### [What the task requires]
Nothing but the lines from the line with "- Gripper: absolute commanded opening" to the line with "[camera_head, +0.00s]", both included, is to be repeated, and those exactly. Leave out the pictures.

### [Data shown]

□ □ □ □ □ □ □

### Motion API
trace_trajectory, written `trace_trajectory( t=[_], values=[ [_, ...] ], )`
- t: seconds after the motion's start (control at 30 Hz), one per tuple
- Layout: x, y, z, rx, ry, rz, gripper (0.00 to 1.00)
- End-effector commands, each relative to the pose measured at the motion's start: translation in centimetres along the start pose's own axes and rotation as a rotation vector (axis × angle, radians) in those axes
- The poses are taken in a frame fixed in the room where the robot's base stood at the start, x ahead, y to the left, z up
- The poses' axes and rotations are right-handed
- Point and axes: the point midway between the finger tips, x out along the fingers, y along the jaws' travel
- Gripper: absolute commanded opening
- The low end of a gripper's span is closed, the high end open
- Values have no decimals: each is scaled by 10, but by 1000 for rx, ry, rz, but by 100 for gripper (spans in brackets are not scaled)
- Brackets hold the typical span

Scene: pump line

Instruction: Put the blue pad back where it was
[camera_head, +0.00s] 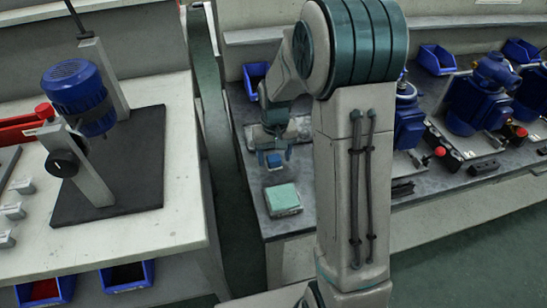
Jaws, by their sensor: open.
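The blue pad (274,160) looks like a small blue block on the grey bench, directly below my gripper. My gripper (274,153) points down over the bench, left of my arm's thick upper link. It is open, with its fingertips close around or just above the blue pad. At this size I cannot tell whether they touch it. My own wrist hides part of the space behind the pad.
A pale green block (283,199) sits just in front of the pad, near the bench edge. A blue bin (255,78) stands behind. Blue pumps (482,95) stand at right. A white table (175,190) with a clamped blue motor (78,97) stands at left, across a narrow gap.

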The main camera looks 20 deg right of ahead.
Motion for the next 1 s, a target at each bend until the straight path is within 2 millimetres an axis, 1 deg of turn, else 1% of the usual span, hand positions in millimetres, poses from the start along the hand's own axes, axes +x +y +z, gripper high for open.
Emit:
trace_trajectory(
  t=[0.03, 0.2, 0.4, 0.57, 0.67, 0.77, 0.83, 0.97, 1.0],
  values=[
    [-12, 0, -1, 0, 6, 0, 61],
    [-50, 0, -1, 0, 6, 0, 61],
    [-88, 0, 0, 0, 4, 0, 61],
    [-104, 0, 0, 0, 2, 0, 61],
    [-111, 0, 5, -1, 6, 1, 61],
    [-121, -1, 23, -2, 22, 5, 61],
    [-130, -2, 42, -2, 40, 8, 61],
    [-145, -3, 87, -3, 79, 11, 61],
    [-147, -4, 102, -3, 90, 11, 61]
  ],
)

□ □ □ □ □ □ □

### [The completed task]
- Gripper: absolute commanded opening
- The low end of a gripper's span is closed, the high end open
- Values have no decimals: each is scaled by 10, but by 1000 for rx, ry, rz, but by 100 for gripper (spans in brackets are not scaled)
- Brackets hold the typical span

Scene: pump line

Instruction: Put the blue pad back where it was
[camera_head, +0.00s] 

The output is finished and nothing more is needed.